Problem solving in a decarbonised whole energy future

Decarbonisation is a complex problem which needs new ways of thinking to manage the changes required to our energy system. Net zero is achieved when the amount of greenhouse gases going into the environment are balanced by those being removed. The target date for achieving the Government’s net zero target is less than thirty years away, and recent global events have sparked recognition of the importance of a faster transition.

The energy system is the backbone of modern society. To deliver on the transition to net zero whilst continuing to deliver for consumers, a whole energy system approach and strategic change is required across all fuels, including low carbon hydrogen and bioenergy.

Consumers require energy that is clean, secure, affordable, and fair. This is achievable but relies on strategic development of whole energy networks, markets, and technologies to make the most of the abundant renewable energy available in Great Britain.

To achieve a net zero economy, it is important to address each sector and develop solutions to reduce their associated greenhouse gas emissions. This allows us to reach a common net zero goal across all sectors. The power sector must be fully decarbonised, and to offset other sectors which cannot decarbonise it needs to reach a point of negative emissions.

History on change to date

We have already seen the energy system evolving as new technologies and innovations emerge, and the electricity system has decarbonised rapidly. The use of fossil fuels for power generation is declining and renewables are growing. Zero-carbon sources continue to outperform traditional fossil fuel generation and provided over 48% of the electricity used in 2022, compared to 40% from gas and coal power stations.

On 15th May 2023, the UK produced its trillionth kilowatt hour (kWh) of electricity generated from renewable sources – enough to power UK homes for 12 years based on average consumption. Security of supply features more heavily in everyday conversation as the cost of energy is felt more heavily by consumers due to recent global events. The energy trilemma is still as relevant today as it ever was.

“Consumers require energy that is clean, secure, affordable, and fair. This is achievable but relies on strategic development of whole energy networks, markets, and technologies to make the most of the abundant renewable energy available in Great Britain.”

Changes to come

We often consider the trilemma in discussing how we should decarbonise. How we can get the optimum balance between the environment, affordability and security of supply. The way I consider this is how do we achieve decarbonisation to net zero whilst maintaining security of supply in a changing climate and protecting consumers and creating societal benefits. But that is much more of a mouthful than just saying balance the trilemma.

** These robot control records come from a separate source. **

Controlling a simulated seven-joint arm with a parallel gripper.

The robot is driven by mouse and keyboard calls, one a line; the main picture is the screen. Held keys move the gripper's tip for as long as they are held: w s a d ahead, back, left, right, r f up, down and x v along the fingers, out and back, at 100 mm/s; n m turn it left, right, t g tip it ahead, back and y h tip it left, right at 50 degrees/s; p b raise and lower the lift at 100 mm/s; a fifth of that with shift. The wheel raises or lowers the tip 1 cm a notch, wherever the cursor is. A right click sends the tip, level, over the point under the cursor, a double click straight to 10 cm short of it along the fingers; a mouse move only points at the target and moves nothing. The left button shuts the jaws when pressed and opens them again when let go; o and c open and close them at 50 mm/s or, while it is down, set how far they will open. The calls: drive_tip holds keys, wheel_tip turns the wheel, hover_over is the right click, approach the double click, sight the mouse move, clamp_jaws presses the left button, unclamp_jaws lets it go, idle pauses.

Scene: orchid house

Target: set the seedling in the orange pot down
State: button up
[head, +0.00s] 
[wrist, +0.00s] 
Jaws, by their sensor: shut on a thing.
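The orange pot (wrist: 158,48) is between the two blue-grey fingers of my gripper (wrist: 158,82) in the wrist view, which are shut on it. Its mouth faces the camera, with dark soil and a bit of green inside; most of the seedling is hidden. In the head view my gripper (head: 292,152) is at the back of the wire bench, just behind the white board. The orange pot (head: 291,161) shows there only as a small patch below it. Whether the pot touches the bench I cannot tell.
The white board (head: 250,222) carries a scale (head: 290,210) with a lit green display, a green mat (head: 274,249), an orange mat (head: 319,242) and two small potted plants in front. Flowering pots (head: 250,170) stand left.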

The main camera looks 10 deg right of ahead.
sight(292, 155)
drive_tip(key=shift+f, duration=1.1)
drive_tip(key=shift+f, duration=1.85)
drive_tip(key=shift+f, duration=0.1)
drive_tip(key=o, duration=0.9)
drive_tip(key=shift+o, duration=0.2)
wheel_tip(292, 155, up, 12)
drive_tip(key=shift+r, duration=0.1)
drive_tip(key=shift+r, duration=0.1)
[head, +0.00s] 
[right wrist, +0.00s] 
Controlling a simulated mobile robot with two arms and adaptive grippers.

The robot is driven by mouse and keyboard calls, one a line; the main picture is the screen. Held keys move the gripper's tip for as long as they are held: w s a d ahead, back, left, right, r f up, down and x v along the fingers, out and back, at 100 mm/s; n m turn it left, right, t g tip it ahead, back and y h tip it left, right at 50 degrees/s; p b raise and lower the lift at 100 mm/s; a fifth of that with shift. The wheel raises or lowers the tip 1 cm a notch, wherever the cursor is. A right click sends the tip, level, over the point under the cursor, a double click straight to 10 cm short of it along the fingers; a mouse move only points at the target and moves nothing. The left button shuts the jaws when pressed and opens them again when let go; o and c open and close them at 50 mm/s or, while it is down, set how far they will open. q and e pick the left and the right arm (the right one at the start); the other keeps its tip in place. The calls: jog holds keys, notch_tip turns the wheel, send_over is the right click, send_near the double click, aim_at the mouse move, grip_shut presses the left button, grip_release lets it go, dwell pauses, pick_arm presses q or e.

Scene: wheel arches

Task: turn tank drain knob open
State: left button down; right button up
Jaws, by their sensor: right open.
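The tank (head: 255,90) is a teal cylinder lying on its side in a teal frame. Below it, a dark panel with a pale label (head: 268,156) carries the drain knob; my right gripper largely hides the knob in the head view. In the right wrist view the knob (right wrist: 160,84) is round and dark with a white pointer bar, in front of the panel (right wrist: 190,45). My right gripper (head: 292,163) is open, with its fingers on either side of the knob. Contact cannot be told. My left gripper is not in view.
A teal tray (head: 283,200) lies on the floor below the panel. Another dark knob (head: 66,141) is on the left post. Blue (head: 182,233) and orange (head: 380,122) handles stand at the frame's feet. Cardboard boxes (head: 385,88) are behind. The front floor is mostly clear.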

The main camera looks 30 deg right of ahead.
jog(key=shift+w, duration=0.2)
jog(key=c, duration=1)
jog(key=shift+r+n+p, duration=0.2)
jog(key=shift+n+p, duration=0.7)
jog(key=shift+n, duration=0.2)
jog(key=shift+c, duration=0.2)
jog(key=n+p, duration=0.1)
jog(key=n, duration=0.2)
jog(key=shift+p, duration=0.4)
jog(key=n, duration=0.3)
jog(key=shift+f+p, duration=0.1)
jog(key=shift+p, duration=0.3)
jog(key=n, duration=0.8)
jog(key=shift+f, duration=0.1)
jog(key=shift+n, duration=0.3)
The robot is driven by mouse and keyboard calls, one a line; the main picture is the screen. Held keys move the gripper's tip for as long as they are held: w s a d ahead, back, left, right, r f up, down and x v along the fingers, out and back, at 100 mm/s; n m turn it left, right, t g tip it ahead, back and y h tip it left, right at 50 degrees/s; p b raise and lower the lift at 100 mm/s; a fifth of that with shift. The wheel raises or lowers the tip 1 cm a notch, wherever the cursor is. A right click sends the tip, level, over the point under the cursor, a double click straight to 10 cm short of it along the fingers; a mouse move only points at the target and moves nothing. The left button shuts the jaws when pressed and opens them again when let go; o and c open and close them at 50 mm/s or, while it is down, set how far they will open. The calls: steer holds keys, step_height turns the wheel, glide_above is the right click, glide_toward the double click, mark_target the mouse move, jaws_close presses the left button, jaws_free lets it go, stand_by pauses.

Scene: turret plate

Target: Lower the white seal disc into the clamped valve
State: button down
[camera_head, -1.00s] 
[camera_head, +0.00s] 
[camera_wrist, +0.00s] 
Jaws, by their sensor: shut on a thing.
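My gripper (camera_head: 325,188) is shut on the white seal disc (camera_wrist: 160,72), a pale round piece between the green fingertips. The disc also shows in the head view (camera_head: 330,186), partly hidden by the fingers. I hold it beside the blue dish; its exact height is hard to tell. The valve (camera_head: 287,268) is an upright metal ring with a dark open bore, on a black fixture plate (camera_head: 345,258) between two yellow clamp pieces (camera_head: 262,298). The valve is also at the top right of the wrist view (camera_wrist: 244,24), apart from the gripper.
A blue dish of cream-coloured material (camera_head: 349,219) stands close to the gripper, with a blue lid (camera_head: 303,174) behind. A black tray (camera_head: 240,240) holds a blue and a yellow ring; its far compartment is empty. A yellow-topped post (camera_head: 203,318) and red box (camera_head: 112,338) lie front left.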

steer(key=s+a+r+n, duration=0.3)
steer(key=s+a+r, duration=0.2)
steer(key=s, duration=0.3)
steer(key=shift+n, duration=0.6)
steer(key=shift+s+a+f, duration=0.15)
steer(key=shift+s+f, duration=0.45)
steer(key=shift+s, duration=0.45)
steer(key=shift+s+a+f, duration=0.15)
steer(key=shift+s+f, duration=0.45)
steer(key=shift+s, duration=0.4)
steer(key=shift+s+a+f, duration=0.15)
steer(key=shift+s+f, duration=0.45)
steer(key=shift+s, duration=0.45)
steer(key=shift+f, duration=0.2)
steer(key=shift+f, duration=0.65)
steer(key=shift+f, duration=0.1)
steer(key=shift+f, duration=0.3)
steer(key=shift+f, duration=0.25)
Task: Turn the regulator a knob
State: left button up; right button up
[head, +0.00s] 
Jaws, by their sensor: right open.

If we were to take a similar principle and apply it to how we strategically plan to deliver this, there are much more interlinking aspects (vectors) than ever before which must be considered and optimised. This venn diagram could quickly become a spider’s web. And this is a major part of the challenge we face. The complexity of problem solving in a whole energy world.

The energy system of the future will be a multi-vector whole energy system encompassing what is now the electricity and gas distribution and transmission networks, as well as a much broader energy landscape including heat, transport, consumer level energy resources and potentially other fuels such as hydrogen. The energy system will be more decentralised and digitally enabled, reliant on open data removing barriers to market entry for consumers.

Example of complexity

The transition to a deeply decarbonised, highly renewable energy system shifts us from time-based energy usage to time-based (weather dependent) power generation. Well located energy storage will be key to ensuring that power generated at times of low demand is not curtailed or wasted.

Hydrogen can be used both as a fuel and as energy storage for flexibility at times of lower energy supply. Produced via electrolysis or steam methane reforming, hydrogen's versatility spans both electricity and natural gas systems, necessitating a unified approach to networks supporting its production, transport, and storage. Strategic siting of electrolysers, factoring in electricity constraints, enables absorption of excess electricity and averting network-related curtailments. There is already a demand for hydrogen in petrochemicals, but expanding its production requires creating new markets, like fuel substitution for natural gas combustion. As production sites may not align with network limitations or demand locations, optimising benefits and costs across all sectors and developing the enabling markets needs whole system thinking.

So what is needed?

We need to work together, improve data and systems to facilitate better decision making. The time for action is now and the challenge is great on many different levels. How we all interact with energy will be a revolution for the better.